SOURCE EXCERPT

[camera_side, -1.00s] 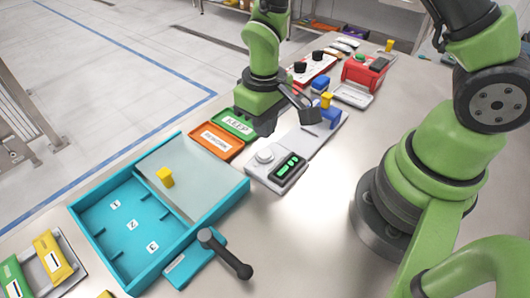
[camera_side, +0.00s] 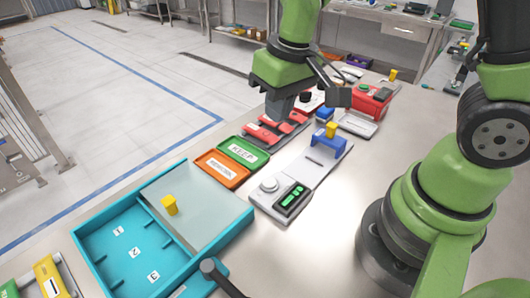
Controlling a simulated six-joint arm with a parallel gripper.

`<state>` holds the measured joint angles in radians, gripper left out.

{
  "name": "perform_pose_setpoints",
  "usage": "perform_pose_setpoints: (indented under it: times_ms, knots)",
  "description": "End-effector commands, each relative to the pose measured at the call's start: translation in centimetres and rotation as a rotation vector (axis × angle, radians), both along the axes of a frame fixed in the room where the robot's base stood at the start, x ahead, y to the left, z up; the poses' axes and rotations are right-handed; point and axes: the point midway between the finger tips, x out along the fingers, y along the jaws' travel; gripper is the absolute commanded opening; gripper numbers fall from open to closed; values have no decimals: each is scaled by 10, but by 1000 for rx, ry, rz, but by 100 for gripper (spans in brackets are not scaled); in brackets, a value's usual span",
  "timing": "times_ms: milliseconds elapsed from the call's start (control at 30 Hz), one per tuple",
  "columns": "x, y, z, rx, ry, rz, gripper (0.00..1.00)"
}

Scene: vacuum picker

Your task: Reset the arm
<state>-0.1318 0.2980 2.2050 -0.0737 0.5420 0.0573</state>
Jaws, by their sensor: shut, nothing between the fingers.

PROBLEM TO SOLVE
Your task is to output exactly the lines running from the one with "Controlling a simulated" through the final line of the material above, with both ends included.

SOLUTION TO THE PROBLEM
Controlling a simulated six-joint arm with a parallel gripper.

`<state>` holds the measured joint angles in radians, gripper left out.

{
  "name": "perform_pose_setpoints",
  "usage": "perform_pose_setpoints: (indented under it: times_ms, knots)",
  "description": "End-effector commands, each relative to the pose measured at the call's start: translation in centimetres and rotation as a rotation vector (axis × angle, radians), both along the axes of a frame fixed in the room where the robot's base stood at the start, x ahead, y to the left, z up; the poses' axes and rotations are right-handed; point and axes: the point midway between the finger tips, x out along the fingers, y along the jaws' travel; gripper is the absolute commanded opening; gripper numbers fall from open to closed; values have no decimals: each is scaled by 10, but by 1000 for rx, ry, rz, but by 100 for gripper (spans in brackets are not scaled); in brackets, a value's usual span",
  "timing": "times_ms: milliseconds elapsed from the call's start (control at 30 Hz), one per tuple",
  "columns": "x, y, z, rx, ry, rz, gripper (0.00..1.00)"
}

Scene: vacuum picker

Your task: Reset the arm
<state>-0.1318 0.2980 2.2050 -0.0737 0.5420 0.0573</state>
Jaws, by their sensor: shut, nothing between the fingers.

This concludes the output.